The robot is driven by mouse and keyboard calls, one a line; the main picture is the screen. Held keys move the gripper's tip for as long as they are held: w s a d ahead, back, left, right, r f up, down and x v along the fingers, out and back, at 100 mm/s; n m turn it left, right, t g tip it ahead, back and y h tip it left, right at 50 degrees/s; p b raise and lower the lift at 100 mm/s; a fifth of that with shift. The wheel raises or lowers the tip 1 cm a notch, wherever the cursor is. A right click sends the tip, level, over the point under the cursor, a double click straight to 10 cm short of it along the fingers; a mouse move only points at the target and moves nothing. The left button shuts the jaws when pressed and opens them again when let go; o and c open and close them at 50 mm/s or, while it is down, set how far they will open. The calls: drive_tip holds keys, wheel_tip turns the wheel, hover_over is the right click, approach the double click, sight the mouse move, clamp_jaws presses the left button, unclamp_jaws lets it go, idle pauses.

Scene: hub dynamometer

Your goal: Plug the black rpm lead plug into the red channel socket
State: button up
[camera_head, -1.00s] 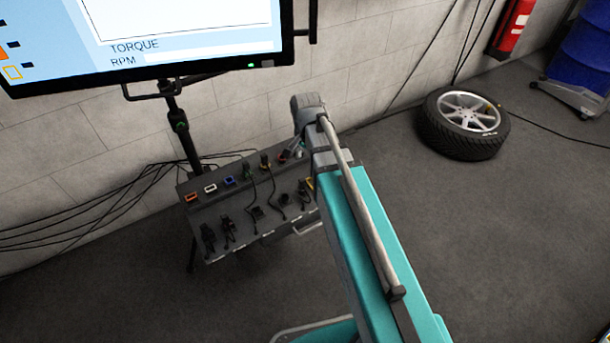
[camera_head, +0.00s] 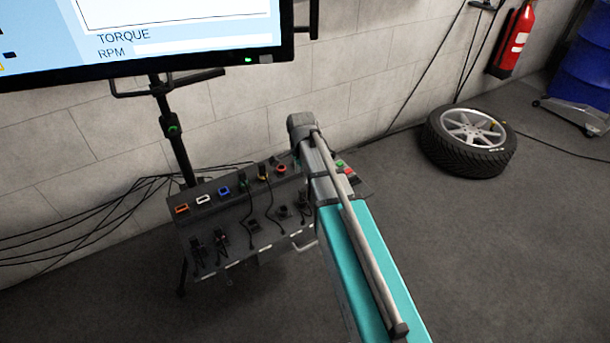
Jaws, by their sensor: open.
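A dark sloped connector panel (camera_head: 225,215) stands below the monitor. Its upper row holds coloured sockets: an orange-red rectangular one (camera_head: 182,208) at the left end and a red round one (camera_head: 281,169) near my arm. I cannot tell for sure which is the red channel socket. Several black plugs sit along the lower row, including a left plug (camera_head: 196,246), a second plug (camera_head: 221,239) and one further right (camera_head: 253,226). I cannot tell which is the rpm lead plug. My arm reaches across the panel's right side and hides part of it. My gripper's fingers do not show.
A monitor (camera_head: 140,55) hangs above on a dark stand (camera_head: 176,135). Loose black cables (camera_head: 90,215) run along the wall at left. A wheel (camera_head: 468,140), a red fire extinguisher (camera_head: 513,38) and a blue drum (camera_head: 582,50) are at right. Open floor lies between.

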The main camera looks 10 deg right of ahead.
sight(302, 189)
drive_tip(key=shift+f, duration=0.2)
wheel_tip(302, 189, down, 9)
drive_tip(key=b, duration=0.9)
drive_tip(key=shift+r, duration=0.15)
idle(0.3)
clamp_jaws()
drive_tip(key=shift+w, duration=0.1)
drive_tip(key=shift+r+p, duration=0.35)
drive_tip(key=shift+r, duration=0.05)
────
**Your goal:**
All of the data needs repeating exactly, but the pictures do not.

**Answer to the exercise:**
The robot is driven by mouse and keyboard calls, one a line; the main picture is the screen. Held keys move the gripper's tip for as long as they are held: w s a d ahead, back, left, right, r f up, down and x v along the fingers, out and back, at 100 mm/s; n m turn it left, right, t g tip it ahead, back and y h tip it left, right at 50 degrees/s; p b raise and lower the lift at 100 mm/s; a fifth of that with shift. The wheel raises or lowers the tip 1 cm a notch, wherever the cursor is. A right click sends the tip, level, over the point under the cursor, a double click straight to 10 cm short of it along the fingers; a mouse move only points at the target and moves nothing. The left button shuts the jaws when pressed and opens them again when let go; o and c open and close them at 50 mm/s or, while it is down, set how far they will open. The calls: drive_tip holds keys, wheel_tip turns the wheel, hover_over is the right click, approach the double click, sight the mouse move, clamp_jaws presses the left button, unclamp_jaws lets it go, idle pauses.

Scene: hub dynamometer

Your goal: Plug the black rpm lead plug into the red channel socket
State: button up
[camera_head, -1.00s] 
[camera_head, +0.00s] 
Jaws, by their sensor: open.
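A dark sloped connector panel (camera_head: 225,215) stands below the monitor. Its upper row holds coloured sockets: an orange-red rectangular one (camera_head: 182,208) at the left end and a red round one (camera_head: 281,169) near my arm. I cannot tell for sure which is the red channel socket. Several black plugs sit along the lower row, including a left plug (camera_head: 196,246), a second plug (camera_head: 221,239) and one further right (camera_head: 253,226). I cannot tell which is the rpm lead plug. My arm reaches across the panel's right side and hides part of it. My gripper's fingers do not show.
A monitor (camera_head: 140,55) hangs above on a dark stand (camera_head: 176,135). Loose black cables (camera_head: 90,215) run along the wall at left. A wheel (camera_head: 468,140), a red fire extinguisher (camera_head: 513,38) and a blue drum (camera_head: 582,50) are at right. Open floor lies between.

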The main camera looks 10 deg right of ahead.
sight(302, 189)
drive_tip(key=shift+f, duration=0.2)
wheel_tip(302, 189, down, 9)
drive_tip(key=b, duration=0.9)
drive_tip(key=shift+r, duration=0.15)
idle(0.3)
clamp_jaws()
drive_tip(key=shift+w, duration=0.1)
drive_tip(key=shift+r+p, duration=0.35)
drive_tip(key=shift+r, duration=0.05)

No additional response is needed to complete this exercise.